Oxidation-induced phase transformations of hybrid tin bromide single crystals enable the occurrence of second-harmonic generation

Phase transformations of tin halide hybrid materials play an important role in the formation of structural diversity and optoelectronic versatility due to the oxidability and instability from Sn²⁺ to Sn⁴⁺. Here, we demonstrate the synthesis, growth, phase transformations and fundamental properties of DMESnBr_m (DME²⁺ = N,N′-dimethylethylenediaminium; m = 4 or 6) and TMDPSn_nBr₆ (TMDP²⁺ = 4,4′-trimethylenedipyridinium; n = 1 or 2) single crystals. Interestingly, both DMESnBr₄ and TMDPSn₂Br₆ single crystals undergo irreversible dissolution-recrystallization-induced phase transformations from Sn²⁺ to Sn⁴⁺ in the HBr-H₃PO₂ mixed solution when exposed to ambient atmosphere, which easily results in the formation of DMESnBr₆ and TMDPSnBr₆. In particular, DMESnBr₆ crystallizes in the non-centrosymmetric space group P2₁ (no. 4) by single-crystal X-ray diffraction and piezoelectric measurements.
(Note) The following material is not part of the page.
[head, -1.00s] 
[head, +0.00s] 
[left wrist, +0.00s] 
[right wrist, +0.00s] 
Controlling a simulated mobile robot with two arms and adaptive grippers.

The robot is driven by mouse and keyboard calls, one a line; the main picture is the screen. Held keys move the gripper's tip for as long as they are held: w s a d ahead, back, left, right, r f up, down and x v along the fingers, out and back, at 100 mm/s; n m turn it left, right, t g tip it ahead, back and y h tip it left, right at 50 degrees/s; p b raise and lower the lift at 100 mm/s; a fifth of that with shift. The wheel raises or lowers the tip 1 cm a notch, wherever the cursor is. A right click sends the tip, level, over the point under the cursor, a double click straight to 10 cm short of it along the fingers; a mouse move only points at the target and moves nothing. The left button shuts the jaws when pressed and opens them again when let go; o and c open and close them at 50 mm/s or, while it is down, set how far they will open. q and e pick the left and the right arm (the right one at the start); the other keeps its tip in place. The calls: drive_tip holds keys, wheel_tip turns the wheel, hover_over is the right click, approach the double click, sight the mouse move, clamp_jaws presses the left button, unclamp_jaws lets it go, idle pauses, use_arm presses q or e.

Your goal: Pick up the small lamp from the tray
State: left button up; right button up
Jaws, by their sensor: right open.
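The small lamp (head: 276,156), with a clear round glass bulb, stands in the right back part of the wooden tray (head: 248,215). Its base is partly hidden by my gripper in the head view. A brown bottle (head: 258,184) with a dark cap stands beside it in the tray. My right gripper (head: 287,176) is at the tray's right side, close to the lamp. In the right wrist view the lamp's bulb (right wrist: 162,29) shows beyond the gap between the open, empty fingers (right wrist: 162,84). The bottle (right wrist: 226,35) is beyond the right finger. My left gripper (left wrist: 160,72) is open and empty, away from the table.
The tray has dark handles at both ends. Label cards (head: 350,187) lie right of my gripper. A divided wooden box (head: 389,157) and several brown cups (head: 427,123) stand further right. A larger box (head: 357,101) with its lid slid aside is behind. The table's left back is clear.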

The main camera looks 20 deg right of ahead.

The second harmonic generation (SHG) response of DMESnBr₆ is about 0.5 times that of potassium dihydrogen phosphate (KDP) with type-I phase matching behaviors. Structural and theoretical analyses show that the SHG effect is attributed to the asymmetrical displacement of {SnBr₆} octahedra. The oxidation-induced phase transformation behaviors provide new insights into the design and acquisition of novel Sn-based hybrid optoelectronic materials.